Set problem: Print each line of the listing once more, precisely as given.

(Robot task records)
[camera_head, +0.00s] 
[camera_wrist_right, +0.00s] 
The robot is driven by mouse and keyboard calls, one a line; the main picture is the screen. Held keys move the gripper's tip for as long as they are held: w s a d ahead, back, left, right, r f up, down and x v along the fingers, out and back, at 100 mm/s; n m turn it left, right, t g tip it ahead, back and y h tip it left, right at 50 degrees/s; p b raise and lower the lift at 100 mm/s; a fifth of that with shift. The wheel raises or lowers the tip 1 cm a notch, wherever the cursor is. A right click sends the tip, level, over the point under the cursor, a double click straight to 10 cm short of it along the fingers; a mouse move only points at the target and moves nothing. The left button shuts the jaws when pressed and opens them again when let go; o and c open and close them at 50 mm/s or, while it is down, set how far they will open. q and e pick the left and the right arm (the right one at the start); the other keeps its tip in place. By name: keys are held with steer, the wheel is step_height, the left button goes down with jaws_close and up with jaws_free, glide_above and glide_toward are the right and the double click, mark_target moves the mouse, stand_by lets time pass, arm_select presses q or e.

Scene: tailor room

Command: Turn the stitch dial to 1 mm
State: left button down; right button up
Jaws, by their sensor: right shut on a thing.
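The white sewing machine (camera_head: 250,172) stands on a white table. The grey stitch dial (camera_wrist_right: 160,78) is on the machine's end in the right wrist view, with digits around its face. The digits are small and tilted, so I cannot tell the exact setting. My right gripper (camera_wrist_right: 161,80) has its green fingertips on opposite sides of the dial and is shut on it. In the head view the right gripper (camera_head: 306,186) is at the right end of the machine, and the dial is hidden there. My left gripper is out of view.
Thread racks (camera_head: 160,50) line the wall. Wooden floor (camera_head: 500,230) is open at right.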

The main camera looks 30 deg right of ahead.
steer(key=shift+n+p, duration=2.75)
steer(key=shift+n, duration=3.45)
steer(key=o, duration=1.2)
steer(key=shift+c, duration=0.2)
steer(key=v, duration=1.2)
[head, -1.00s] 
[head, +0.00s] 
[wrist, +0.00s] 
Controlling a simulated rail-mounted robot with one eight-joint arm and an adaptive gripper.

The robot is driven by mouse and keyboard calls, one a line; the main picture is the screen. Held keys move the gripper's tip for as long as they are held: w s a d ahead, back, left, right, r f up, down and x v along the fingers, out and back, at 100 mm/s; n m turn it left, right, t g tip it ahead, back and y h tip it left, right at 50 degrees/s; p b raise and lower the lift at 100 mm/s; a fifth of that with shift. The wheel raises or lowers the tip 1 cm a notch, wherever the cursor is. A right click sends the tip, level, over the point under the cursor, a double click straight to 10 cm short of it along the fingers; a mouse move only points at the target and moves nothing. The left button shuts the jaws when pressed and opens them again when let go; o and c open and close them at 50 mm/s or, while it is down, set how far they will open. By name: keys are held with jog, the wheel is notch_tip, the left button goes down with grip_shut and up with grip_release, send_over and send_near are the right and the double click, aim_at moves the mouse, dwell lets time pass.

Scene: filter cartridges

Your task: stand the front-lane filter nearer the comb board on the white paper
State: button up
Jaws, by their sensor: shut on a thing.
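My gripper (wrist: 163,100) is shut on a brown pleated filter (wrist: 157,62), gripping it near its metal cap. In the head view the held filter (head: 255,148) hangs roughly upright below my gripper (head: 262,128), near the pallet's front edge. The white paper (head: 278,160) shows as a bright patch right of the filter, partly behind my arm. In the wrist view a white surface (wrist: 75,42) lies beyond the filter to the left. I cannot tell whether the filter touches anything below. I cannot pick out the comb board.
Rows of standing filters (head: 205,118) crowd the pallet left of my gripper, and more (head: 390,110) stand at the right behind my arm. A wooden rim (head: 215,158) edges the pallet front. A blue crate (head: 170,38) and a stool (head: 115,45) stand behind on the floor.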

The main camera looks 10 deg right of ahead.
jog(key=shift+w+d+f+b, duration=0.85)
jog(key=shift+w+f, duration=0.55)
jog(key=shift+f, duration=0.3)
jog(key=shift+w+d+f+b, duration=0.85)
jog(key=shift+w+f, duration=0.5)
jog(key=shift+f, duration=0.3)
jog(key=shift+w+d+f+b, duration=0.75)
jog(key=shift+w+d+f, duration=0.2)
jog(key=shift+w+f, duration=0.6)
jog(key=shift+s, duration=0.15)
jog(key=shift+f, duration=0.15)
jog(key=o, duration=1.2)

Response below:
[camera_head, +0.00s] 
[camera_wrist_right, +0.00s] 
The robot is driven by mouse and keyboard calls, one a line; the main picture is the screen. Held keys move the gripper's tip for as long as they are held: w s a d ahead, back, left, right, r f up, down and x v along the fingers, out and back, at 100 mm/s; n m turn it left, right, t g tip it ahead, back and y h tip it left, right at 50 degrees/s; p b raise and lower the lift at 100 mm/s; a fifth of that with shift. The wheel raises or lowers the tip 1 cm a notch, wherever the cursor is. A right click sends the tip, level, over the point under the cursor, a double click straight to 10 cm short of it along the fingers; a mouse move only points at the target and moves nothing. The left button shuts the jaws when pressed and opens them again when let go; o and c open and close them at 50 mm/s or, while it is down, set how far they will open. q and e pick the left and the right arm (the right one at the start); the other keeps its tip in place. By name: keys are held with steer, the wheel is step_height, the left button goes down with jaws_close and up with jaws_free, glide_above and glide_toward are the right and the double click, mark_target moves the mouse, stand_by lets time pass, arm_select presses q or e.

Scene: tailor room

Command: Turn the stitch dial to 1 mm
State: left button down; right button up
Jaws, by their sensor: right shut on a thing.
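The white sewing machine (camera_head: 250,172) stands on a white table. The grey stitch dial (camera_wrist_right: 160,78) is on the machine's end in the right wrist view, with digits around its face. The digits are small and tilted, so I cannot tell the exact setting. My right gripper (camera_wrist_right: 161,80) has its green fingertips on opposite sides of the dial and is shut on it. In the head view the right gripper (camera_head: 306,186) is at the right end of the machine, and the dial is hidden there. My left gripper is out of view.
Thread racks (camera_head: 160,50) line the wall. Wooden floor (camera_head: 500,230) is open at right.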

The main camera looks 30 deg right of ahead.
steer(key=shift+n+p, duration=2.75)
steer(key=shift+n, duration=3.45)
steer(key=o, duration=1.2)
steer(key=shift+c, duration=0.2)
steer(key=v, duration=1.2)
[head, -1.00s] 
[head, +0.00s] 
[wrist, +0.00s] 
Controlling a simulated rail-mounted robot with one eight-joint arm and an adaptive gripper.

The robot is driven by mouse and keyboard calls, one a line; the main picture is the screen. Held keys move the gripper's tip for as long as they are held: w s a d ahead, back, left, right, r f up, down and x v along the fingers, out and back, at 100 mm/s; n m turn it left, right, t g tip it ahead, back and y h tip it left, right at 50 degrees/s; p b raise and lower the lift at 100 mm/s; a fifth of that with shift. The wheel raises or lowers the tip 1 cm a notch, wherever the cursor is. A right click sends the tip, level, over the point under the cursor, a double click straight to 10 cm short of it along the fingers; a mouse move only points at the target and moves nothing. The left button shuts the jaws when pressed and opens them again when let go; o and c open and close them at 50 mm/s or, while it is down, set how far they will open. By name: keys are held with jog, the wheel is notch_tip, the left button goes down with grip_shut and up with grip_release, send_over and send_near are the right and the double click, aim_at moves the mouse, dwell lets time pass.

Scene: filter cartridges

Your task: stand the front-lane filter nearer the comb board on the white paper
State: button up
Jaws, by their sensor: shut on a thing.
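My gripper (wrist: 163,100) is shut on a brown pleated filter (wrist: 157,62), gripping it near its metal cap. In the head view the held filter (head: 255,148) hangs roughly upright below my gripper (head: 262,128), near the pallet's front edge. The white paper (head: 278,160) shows as a bright patch right of the filter, partly behind my arm. In the wrist view a white surface (wrist: 75,42) lies beyond the filter to the left. I cannot tell whether the filter touches anything below. I cannot pick out the comb board.
Rows of standing filters (head: 205,118) crowd the pallet left of my gripper, and more (head: 390,110) stand at the right behind my arm. A wooden rim (head: 215,158) edges the pallet front. A blue crate (head: 170,38) and a stool (head: 115,45) stand behind on the floor.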

The main camera looks 10 deg right of ahead.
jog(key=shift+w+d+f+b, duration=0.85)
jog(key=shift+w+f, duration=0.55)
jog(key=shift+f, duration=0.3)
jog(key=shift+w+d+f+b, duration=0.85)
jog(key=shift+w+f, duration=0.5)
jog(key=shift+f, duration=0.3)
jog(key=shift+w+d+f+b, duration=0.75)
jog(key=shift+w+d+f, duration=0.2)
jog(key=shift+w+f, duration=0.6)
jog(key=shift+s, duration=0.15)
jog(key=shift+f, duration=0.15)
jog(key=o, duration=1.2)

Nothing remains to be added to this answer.